*** RECORDS FOR PROCESSING ***

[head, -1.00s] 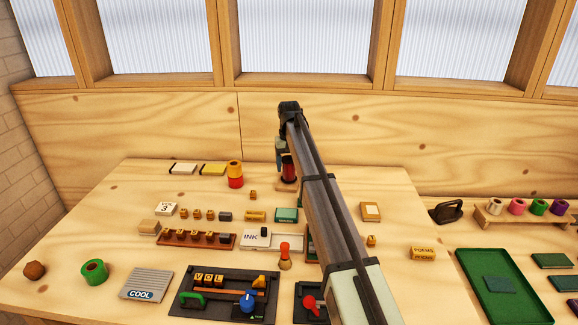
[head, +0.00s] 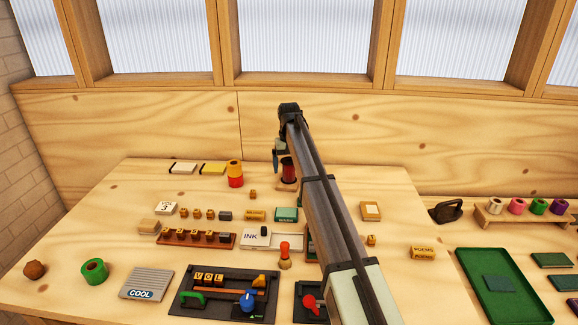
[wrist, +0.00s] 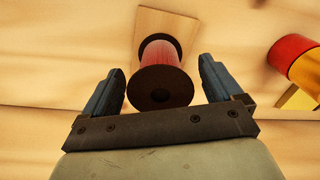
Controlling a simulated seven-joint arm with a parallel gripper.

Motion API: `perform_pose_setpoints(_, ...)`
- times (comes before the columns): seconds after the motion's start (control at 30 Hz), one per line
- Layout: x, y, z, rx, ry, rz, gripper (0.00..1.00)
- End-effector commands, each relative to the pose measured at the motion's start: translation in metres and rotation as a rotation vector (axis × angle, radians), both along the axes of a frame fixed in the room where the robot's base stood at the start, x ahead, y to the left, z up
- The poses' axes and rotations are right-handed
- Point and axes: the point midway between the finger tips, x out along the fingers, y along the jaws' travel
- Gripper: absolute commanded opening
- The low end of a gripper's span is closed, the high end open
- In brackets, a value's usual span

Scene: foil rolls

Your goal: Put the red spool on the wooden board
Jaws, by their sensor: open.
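The red spool (head: 288,171) with dark end flanges stands upright on the small wooden board (head: 284,187) at the back of the table. In the wrist view the spool (wrist: 162,57) shows end-on, its dark near flange facing the camera, with the pale board (wrist: 178,20) under its far end. My gripper (wrist: 163,72) is open, one finger on each side of the spool, with gaps visible between fingers and spool. In the head view my gripper (head: 281,154) is at the spool's top, and my arm hides part of the spool and board.
A yellow and red roll stack (head: 235,175) stands left of the spool; it also shows in the wrist view (wrist: 298,58). Yellow and white pads (head: 212,169) lie further left. Letter blocks and an ink pad (head: 257,238) lie in front. The wooden wall rises behind.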

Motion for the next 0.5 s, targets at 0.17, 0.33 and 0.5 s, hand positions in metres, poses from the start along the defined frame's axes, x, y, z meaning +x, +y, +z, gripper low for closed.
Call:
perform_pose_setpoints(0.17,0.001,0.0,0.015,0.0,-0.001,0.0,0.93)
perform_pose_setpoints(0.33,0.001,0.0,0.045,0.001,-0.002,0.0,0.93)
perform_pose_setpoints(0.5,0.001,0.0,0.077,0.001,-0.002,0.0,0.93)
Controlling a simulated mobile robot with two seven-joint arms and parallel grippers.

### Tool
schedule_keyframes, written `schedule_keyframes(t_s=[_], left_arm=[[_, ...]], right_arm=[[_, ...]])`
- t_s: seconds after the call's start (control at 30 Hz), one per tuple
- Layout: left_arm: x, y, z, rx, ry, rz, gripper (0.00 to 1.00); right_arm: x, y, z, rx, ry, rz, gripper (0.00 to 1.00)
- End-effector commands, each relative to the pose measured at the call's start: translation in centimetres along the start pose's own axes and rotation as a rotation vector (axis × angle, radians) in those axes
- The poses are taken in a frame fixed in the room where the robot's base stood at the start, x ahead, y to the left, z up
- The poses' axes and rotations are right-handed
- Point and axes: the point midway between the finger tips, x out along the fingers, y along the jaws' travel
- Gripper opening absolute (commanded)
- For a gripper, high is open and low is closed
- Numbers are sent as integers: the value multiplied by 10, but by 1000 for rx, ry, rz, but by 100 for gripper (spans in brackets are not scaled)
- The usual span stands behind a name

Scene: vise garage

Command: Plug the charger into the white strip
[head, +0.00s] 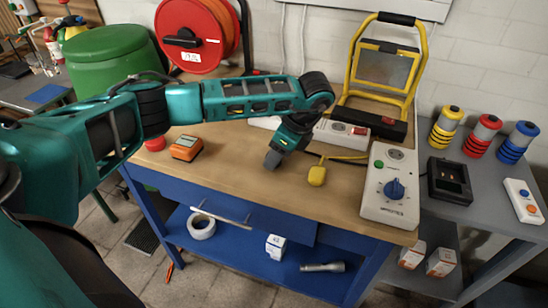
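The white strip (335,138) lies along the back of the wooden bench, with a round socket and a red part near its right end. My left arm and gripper cover its middle. My left gripper (273,159) points down over the bench in front of the strip; its fingers show as one dark tip, and I cannot tell their opening or see anything held. A yellow plug-like piece (317,176) lies on the bench to its right, with a yellow cable beside it. A black charger-like dock (448,182) stands on the grey table at the right. My right gripper is out of view.
A yellow work lamp (413,83) stands behind the strip. A white box with a blue knob (376,212) fills the bench's right end. An orange meter (186,148) and a red cable reel (192,60) are at left. The bench front is clear.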

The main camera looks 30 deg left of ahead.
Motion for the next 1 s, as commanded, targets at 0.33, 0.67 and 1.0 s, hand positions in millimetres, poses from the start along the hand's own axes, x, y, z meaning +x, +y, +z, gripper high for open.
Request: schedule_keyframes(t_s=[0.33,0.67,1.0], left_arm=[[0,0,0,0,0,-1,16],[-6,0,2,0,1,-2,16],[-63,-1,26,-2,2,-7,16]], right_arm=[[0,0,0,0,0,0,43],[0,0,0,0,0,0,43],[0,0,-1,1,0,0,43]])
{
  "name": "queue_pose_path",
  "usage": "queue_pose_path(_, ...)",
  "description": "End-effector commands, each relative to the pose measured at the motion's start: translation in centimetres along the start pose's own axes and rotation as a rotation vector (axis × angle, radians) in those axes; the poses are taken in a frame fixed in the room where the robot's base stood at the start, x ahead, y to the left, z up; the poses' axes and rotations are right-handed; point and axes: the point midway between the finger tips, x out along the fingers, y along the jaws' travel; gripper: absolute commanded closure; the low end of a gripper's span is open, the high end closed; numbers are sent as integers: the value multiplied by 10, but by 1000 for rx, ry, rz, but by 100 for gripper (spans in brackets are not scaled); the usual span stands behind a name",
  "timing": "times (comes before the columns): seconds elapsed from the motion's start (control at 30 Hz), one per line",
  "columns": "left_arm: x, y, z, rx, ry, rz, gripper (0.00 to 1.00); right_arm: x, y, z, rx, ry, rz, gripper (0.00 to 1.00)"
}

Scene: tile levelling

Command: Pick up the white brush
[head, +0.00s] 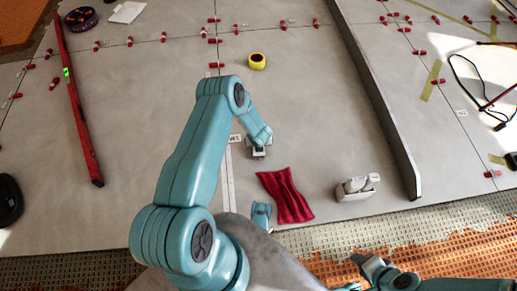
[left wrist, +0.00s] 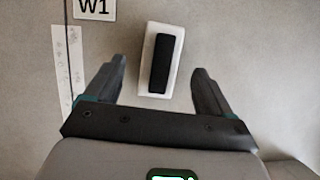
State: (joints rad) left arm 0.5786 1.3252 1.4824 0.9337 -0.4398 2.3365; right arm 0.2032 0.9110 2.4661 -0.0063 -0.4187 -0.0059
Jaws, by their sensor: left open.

***

[GIVEN INSTRUCTION] Repeat, unchanged, every line from the one that contains "The main camera looks 30 deg left of ahead." to the one that contains "Motion for the next 1", including both, and no other line.

[SOLUTION FOR THIS PROBLEM]
The main camera looks 30 deg left of ahead.
Motion for the next 1 s, as commanded, targets at 0.33, 0.67 and 1.0 s, hand positions in millimetres, poses from the start along the hand's own axes, x, y, z meaning +x, +y, +z, gripper high for open.

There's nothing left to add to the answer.